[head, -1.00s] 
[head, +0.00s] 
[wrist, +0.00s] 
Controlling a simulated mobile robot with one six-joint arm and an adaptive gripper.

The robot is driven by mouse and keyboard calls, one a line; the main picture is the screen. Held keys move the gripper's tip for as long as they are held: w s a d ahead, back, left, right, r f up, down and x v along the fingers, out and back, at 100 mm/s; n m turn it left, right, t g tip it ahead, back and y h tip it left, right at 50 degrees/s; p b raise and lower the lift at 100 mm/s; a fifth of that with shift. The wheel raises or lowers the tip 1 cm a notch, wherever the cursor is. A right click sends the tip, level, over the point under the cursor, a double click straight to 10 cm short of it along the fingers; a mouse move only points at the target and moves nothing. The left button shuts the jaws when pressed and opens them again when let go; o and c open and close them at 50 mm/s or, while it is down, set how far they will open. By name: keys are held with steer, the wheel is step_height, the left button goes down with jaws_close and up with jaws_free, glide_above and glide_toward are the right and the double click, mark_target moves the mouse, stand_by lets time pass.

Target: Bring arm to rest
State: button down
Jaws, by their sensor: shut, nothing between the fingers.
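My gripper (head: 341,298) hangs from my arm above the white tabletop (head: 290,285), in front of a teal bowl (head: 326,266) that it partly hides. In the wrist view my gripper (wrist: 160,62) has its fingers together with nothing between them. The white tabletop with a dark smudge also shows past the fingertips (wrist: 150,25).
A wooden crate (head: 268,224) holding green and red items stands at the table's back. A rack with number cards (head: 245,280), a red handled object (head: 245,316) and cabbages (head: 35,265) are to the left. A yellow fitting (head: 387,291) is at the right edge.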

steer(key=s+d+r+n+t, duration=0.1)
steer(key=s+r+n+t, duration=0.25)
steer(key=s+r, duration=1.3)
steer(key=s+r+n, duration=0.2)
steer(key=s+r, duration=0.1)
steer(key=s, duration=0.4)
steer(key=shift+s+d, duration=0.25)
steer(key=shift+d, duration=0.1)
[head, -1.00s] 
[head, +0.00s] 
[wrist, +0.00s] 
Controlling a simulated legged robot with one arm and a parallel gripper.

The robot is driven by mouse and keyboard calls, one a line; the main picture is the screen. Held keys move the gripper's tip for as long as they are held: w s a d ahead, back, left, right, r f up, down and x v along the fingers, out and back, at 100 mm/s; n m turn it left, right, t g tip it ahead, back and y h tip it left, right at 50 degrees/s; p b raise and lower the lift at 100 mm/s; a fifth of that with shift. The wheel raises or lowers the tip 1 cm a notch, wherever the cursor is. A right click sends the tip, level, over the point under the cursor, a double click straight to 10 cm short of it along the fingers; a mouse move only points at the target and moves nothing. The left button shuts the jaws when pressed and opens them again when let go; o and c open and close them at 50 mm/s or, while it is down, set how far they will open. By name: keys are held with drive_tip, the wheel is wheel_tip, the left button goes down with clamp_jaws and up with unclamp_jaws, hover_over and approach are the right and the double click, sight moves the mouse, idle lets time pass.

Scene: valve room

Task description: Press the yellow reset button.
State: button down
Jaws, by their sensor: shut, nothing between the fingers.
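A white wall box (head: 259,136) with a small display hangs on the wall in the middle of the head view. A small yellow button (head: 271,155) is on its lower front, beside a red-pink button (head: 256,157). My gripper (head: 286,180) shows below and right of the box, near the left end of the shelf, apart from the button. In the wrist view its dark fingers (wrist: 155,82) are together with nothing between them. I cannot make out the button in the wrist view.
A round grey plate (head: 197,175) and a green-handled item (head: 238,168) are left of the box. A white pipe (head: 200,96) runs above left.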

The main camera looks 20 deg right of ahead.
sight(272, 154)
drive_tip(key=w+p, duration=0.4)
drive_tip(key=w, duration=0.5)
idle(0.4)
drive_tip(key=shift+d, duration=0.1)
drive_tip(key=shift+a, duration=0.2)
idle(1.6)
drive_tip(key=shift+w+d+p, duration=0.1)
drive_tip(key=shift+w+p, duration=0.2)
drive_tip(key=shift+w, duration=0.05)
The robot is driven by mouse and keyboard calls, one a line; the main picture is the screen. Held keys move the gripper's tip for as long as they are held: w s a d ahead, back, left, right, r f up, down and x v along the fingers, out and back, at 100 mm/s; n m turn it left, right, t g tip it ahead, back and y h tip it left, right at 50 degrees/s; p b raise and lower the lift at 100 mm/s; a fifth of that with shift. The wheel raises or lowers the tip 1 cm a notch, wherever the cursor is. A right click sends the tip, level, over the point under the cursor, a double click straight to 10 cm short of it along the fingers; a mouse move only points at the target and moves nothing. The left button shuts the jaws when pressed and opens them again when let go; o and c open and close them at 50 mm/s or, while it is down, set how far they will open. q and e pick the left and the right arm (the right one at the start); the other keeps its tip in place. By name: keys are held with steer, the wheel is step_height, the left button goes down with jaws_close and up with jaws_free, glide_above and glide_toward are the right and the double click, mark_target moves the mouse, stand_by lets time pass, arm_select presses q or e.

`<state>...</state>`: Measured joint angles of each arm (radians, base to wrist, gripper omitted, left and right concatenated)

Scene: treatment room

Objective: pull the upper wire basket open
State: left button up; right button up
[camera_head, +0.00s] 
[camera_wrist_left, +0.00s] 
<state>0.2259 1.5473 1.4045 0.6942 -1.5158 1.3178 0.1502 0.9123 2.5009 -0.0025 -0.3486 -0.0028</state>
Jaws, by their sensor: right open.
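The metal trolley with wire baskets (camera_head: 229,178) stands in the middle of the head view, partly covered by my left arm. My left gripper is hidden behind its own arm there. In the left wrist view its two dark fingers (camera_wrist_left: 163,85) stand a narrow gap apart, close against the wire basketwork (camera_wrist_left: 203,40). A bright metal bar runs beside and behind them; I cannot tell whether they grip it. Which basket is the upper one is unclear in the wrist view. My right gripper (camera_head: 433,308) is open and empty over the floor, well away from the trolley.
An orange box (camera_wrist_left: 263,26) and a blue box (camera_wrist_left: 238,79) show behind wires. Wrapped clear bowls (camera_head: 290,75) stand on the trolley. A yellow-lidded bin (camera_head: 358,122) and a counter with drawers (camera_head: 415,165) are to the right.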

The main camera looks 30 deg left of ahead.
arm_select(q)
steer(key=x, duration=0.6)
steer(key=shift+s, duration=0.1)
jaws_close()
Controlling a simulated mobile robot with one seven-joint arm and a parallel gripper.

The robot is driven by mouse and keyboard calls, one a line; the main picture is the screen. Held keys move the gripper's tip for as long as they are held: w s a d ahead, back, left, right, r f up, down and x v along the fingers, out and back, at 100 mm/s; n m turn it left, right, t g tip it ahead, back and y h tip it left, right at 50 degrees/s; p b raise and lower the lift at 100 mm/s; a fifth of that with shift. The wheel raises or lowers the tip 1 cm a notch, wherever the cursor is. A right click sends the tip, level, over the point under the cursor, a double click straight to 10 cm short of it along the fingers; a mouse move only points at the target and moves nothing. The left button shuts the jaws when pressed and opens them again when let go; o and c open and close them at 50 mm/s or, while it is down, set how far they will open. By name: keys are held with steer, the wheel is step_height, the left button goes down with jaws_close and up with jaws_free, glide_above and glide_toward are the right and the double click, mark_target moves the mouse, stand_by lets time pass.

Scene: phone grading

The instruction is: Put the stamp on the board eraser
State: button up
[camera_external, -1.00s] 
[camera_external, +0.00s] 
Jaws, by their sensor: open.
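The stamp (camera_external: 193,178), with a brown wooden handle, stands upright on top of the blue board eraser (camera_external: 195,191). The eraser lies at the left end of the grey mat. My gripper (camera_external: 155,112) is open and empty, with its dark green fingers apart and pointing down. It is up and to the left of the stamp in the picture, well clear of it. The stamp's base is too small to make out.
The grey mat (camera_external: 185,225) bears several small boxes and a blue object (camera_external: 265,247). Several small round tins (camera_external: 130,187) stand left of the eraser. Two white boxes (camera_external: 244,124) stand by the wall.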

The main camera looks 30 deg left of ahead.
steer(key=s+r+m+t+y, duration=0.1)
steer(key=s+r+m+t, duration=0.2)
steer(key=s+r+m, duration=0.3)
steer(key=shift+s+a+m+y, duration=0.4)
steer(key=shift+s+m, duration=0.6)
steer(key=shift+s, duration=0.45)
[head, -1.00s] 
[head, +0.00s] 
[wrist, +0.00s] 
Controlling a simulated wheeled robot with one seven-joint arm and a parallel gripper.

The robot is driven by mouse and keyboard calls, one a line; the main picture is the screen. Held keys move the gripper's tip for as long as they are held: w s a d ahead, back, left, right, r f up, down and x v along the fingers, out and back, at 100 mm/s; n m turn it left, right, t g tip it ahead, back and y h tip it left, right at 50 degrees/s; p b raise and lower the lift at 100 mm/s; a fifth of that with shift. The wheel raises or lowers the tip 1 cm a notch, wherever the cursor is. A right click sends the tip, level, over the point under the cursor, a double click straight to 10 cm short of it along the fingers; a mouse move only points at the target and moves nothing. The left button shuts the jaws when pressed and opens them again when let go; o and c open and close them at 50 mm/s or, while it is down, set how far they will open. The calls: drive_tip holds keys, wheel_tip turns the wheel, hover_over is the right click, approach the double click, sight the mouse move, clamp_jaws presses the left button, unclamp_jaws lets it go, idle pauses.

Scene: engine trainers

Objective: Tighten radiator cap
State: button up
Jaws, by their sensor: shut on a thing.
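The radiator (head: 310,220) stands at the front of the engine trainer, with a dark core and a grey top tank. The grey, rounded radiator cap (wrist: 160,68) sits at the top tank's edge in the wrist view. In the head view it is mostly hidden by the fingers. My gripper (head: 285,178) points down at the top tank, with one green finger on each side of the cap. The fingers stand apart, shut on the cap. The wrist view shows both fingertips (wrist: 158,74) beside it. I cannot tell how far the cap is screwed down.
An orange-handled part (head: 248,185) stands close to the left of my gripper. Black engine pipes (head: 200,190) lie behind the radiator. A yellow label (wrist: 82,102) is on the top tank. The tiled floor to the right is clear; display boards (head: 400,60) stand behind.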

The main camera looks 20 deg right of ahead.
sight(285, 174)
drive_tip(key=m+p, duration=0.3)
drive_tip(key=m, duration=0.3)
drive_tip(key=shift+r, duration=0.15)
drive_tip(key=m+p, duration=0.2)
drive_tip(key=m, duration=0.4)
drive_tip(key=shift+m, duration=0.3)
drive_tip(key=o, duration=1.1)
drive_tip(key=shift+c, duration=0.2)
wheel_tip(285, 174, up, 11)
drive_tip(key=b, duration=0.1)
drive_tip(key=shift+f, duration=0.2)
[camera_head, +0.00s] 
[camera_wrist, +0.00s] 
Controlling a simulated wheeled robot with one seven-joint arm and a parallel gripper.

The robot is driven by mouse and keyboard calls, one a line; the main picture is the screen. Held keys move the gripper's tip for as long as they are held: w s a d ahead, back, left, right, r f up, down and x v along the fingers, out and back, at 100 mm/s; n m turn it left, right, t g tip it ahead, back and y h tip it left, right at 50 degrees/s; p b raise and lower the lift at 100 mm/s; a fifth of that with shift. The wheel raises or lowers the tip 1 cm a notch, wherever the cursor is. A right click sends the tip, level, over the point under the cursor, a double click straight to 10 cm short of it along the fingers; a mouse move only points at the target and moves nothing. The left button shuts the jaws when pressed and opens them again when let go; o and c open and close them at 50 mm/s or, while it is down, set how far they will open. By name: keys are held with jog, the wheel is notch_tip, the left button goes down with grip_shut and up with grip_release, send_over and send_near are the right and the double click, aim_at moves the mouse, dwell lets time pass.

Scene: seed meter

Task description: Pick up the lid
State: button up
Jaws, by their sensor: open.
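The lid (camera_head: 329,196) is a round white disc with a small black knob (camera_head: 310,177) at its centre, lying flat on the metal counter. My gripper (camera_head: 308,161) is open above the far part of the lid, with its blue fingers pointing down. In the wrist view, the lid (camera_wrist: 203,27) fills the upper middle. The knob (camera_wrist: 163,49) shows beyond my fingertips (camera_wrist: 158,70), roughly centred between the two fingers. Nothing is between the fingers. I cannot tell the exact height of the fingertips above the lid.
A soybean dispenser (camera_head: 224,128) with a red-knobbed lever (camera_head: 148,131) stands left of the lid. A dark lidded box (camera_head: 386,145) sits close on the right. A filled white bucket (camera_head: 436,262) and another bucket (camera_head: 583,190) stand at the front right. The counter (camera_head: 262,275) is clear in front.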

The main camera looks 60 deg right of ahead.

## [Instruction]
From the first line of the data above to the line holding "Controlling a simulated mobile robot with one six-joint", reproduce each line exactly; emit no other lines.

## [Solution to the exercise]
[head, -1.00s] 
[head, +0.00s] 
[wrist, +0.00s] 
Controlling a simulated mobile robot with one six-joint arm and an adaptive gripper.

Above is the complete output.